PROMPT: Begin with the line that contains "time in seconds" and continue down through the line that contains "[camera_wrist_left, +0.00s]"; reproduce those lines exactly and only those.

COLLECTED DATA:
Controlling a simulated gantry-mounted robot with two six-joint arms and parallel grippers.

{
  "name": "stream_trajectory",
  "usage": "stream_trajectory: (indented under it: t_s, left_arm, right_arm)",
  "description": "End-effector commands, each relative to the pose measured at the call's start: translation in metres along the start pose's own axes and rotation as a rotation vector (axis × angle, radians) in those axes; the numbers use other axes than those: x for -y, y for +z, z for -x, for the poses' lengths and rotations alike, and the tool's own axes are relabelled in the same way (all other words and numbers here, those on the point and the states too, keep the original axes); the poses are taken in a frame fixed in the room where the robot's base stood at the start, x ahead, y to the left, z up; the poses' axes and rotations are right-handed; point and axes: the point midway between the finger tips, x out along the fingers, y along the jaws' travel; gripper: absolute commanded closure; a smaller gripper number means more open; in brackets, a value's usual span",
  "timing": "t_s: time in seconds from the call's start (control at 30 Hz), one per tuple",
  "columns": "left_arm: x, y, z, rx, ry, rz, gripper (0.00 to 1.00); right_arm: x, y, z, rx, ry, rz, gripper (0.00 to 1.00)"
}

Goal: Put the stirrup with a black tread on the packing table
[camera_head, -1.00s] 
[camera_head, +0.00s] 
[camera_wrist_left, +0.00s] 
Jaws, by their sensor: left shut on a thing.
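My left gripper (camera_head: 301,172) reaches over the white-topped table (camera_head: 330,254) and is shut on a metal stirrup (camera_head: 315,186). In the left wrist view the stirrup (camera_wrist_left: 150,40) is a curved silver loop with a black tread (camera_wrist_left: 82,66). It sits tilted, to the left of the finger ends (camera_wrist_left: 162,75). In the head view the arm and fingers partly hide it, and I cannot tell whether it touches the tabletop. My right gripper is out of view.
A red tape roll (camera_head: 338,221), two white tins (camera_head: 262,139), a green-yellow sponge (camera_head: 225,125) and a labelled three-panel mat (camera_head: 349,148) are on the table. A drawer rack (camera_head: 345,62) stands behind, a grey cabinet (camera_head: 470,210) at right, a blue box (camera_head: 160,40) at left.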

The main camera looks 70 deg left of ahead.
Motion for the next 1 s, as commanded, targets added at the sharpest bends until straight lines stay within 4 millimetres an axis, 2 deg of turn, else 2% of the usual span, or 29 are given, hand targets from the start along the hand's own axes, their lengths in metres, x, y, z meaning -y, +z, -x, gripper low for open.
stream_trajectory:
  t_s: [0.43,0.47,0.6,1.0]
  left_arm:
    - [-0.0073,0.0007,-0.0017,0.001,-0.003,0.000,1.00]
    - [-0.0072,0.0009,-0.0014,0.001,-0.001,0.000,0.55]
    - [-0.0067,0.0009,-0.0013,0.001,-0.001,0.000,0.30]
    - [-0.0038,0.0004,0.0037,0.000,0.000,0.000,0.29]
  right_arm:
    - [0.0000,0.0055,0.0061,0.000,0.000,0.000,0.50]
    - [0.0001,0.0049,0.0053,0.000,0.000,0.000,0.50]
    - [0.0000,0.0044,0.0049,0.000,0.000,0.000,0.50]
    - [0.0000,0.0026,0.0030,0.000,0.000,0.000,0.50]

RESPONSE:
  "timing": "t_s: time in seconds from the call's start (control at 30 Hz), one per tuple",
  "columns": "left_arm: x, y, z, rx, ry, rz, gripper (0.00 to 1.00); right_arm: x, y, z, rx, ry, rz, gripper (0.00 to 1.00)"
}

Goal: Put the stirrup with a black tread on the packing table
[camera_head, -1.00s] 
[camera_head, +0.00s] 
[camera_wrist_left, +0.00s] 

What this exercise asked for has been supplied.